Laviska Shenault has been on a roller coaster ride since this preseason when he was one of the most hyped names in the fantasy sphere. Since then, he has been relatively disappointing, not going over 50 total yards in a game. He even bottomed out with a two reception, -3 yards performance in Week 2 which led some to ditch him. The Jaguars have mostly tried to use him in a short-yardage role. Shenault showed impressive strength in the short passing game, bodying smaller DBs on timing routes, and even took the top off the defense by beating Trae Waynes for a 52-yard bomb:

 

 

Depending on how you look at his performance today, there is reason to believe this may have been the breakout everyone was waiting for on Shenault. Seen more pessimistically, this is the same stat line he has always put up minus the 52-yard bomb which is the longest play of his career. Regardless, with the injury to Chark and the strong targets he has already been receiving, there is reason to once again dream of Shenault being a fantasy-relevant, target-heavy WR.
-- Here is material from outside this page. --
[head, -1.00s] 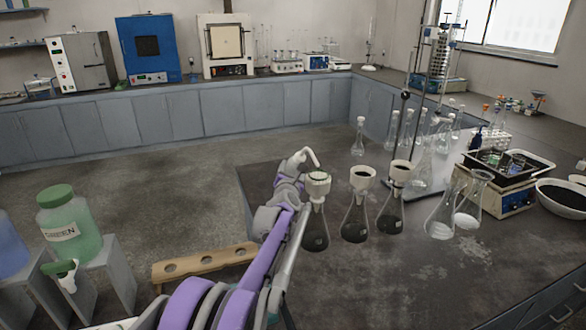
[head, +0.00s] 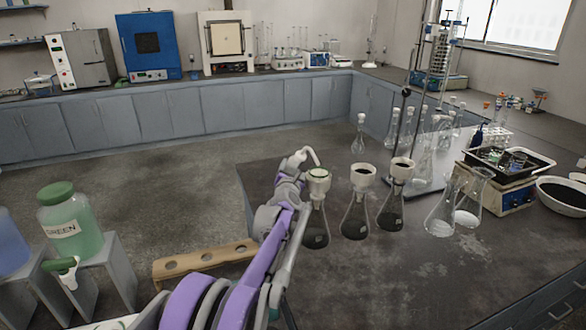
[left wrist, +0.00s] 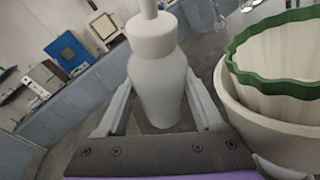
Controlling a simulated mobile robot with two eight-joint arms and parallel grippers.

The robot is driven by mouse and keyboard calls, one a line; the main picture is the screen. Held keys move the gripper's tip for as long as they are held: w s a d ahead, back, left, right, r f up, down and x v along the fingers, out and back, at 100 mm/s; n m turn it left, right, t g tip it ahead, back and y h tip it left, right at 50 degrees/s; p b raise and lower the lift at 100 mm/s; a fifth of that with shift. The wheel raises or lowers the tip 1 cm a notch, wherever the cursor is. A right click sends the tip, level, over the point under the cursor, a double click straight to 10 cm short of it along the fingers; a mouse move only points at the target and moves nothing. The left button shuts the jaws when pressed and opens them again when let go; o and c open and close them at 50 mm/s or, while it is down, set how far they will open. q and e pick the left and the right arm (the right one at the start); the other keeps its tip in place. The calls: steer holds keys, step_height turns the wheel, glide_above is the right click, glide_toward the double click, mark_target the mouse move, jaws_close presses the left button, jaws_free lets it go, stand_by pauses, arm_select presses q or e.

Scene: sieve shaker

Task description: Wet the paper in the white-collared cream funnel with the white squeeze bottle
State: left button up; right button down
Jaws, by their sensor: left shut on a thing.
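My left gripper (head: 290,180) is shut on the white squeeze bottle (head: 297,159), which stands upright between the fingers in the left wrist view (left wrist: 160,88). In the head view its bent spout reaches right, its tip just above the leftmost cream funnel (head: 318,186). That funnel sits in the neck of a flask with dark contents (head: 316,230). In the left wrist view the near cream funnel (left wrist: 250,122) is right of the bottle and holds pale fluted paper (left wrist: 285,60) with a green edge. Collar colours are hard to tell apart. No water stream shows.
Two more cream funnels, the middle one (head: 362,176) and the right one (head: 400,170), sit in flasks close to the right. Clear flasks (head: 440,215) stand further right. A wooden rack (head: 205,261) lies left of my arm. The dark bench front (head: 400,285) is clear.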

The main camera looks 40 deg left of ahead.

Marvin Jones absolutely disappeared in this game and logically that is difficult to understand given Chark’s absence. Jones led the Jags in targets the last two weeks, yet he saw as many targets as Tavon Austin in this game. Jones led the Jags in snaps at the WR position as well, further adding mystery to the paltry output. Given the lack of any logical explanation for his disappearance, I think it is safe to give Jones a mulligan on this game. It is possible the Jags targeted other DBs, as they constantly threw toward slot CB Mike Hilton which led to Shenault’s bigger day.

Tavon Austin looked ill-fitted for the role he was given in this game and is not fantasy-relevant.
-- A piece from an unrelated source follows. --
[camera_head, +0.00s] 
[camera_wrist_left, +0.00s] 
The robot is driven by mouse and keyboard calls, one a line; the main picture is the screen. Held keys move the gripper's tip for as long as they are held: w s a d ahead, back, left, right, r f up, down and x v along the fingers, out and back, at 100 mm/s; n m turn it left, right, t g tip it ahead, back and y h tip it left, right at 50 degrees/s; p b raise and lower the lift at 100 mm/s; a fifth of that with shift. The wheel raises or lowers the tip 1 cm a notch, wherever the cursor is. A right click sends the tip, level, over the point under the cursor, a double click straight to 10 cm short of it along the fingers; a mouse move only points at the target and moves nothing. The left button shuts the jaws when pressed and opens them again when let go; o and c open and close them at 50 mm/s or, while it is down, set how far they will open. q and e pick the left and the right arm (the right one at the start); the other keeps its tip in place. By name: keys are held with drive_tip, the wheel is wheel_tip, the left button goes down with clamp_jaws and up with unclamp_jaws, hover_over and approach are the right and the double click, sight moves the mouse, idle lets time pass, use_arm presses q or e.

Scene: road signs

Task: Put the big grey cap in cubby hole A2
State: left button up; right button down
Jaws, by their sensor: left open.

Dan Arnold, fresh off a trade from the Panthers, made his debut and was solid but unspectacular. Primarily cast as a blocker, Arnold is not fantasy-relevant. Three other TE’s received catches in this game which had me yearning for a Tim Tebow cameo.

It will be interesting to see how the Jaguars fill the void left by Chark’s injury. As of now there is good reason to suggest Shenault is an ascending asset for Lawrence.